冤罪事件に衝撃を受け弁護士を志した少年は、いま社会と向き合っている。TBS系ドラマ『イグナイト -法の無法者-』の法律監修を務めた弁護士・福島健史氏は、エンターテイメント法務、企業法務や民事訴訟などに広く携わりながら、法律が「誰かの声を届ける力」になることを信じて活動を続けている。自身の原点、現場のリアル、そして法曹を志す若者へのメッセージまで。1つ1つの言葉から、福島氏の真摯な姿勢が見えてくる。

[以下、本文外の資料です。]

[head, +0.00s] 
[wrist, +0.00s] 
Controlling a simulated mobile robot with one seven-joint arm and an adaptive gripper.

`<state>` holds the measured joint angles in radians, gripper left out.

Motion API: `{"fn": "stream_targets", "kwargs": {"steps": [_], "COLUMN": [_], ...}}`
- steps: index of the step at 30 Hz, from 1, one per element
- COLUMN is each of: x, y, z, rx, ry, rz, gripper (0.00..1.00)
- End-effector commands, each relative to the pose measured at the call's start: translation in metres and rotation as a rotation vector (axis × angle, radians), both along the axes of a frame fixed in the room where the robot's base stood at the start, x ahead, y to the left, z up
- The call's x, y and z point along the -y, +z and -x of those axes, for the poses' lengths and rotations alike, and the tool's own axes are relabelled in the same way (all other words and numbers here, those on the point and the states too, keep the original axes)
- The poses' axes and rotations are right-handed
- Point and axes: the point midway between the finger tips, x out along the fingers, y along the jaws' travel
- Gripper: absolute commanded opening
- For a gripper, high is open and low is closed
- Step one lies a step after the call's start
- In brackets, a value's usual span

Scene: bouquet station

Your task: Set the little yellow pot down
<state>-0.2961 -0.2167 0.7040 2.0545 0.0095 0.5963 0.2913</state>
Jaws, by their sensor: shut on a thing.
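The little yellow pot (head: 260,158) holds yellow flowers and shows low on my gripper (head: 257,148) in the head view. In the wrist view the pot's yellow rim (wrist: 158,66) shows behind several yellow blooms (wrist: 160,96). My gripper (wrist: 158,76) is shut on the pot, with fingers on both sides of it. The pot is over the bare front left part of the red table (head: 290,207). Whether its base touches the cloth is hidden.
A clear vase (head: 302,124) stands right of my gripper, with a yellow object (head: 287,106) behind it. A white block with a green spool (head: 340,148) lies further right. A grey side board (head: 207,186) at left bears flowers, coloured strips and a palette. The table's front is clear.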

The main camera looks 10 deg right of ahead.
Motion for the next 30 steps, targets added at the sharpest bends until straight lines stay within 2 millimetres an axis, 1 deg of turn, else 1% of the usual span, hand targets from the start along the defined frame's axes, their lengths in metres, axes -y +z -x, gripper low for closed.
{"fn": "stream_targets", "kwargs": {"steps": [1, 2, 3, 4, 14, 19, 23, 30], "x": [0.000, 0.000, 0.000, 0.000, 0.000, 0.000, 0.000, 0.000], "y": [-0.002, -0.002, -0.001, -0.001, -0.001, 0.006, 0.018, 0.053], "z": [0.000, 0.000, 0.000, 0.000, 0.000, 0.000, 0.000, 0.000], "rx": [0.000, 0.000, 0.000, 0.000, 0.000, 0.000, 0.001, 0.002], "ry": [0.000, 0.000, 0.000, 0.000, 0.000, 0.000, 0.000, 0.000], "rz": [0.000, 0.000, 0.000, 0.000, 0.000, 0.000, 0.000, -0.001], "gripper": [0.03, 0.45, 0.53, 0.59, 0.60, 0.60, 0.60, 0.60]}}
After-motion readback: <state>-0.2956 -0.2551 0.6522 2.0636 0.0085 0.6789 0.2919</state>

弁護士という選択――「守る側に立ちたい」と思った原体験

「きっかけは、冤罪事件のシンポジウムです。もし自分や家族が同じ立場になったらどうなるのか、誰が信じてくれるのか――。消されそうな声とともに戦う弁護士たちの姿を見て、『弁護士』という職業に惹かれました」。福島氏が将来の夢を見据えたのは小学生の時だった。
ただ、本気で目指そうと決めたのはもう少し後のこと。「大学に入ってからです」と福島氏は振り返る。
「ちょうど法科大学院制度が始まった時期で、法学部に入ってもロースクール進学が必須でした。それならば、『まずは広く世界を知ろう』と思い、早稲田大学の国際教養学部へ進学。その後、同大学の法務研究科に進み、本格的に弁護士を目指して勉強を始めました」。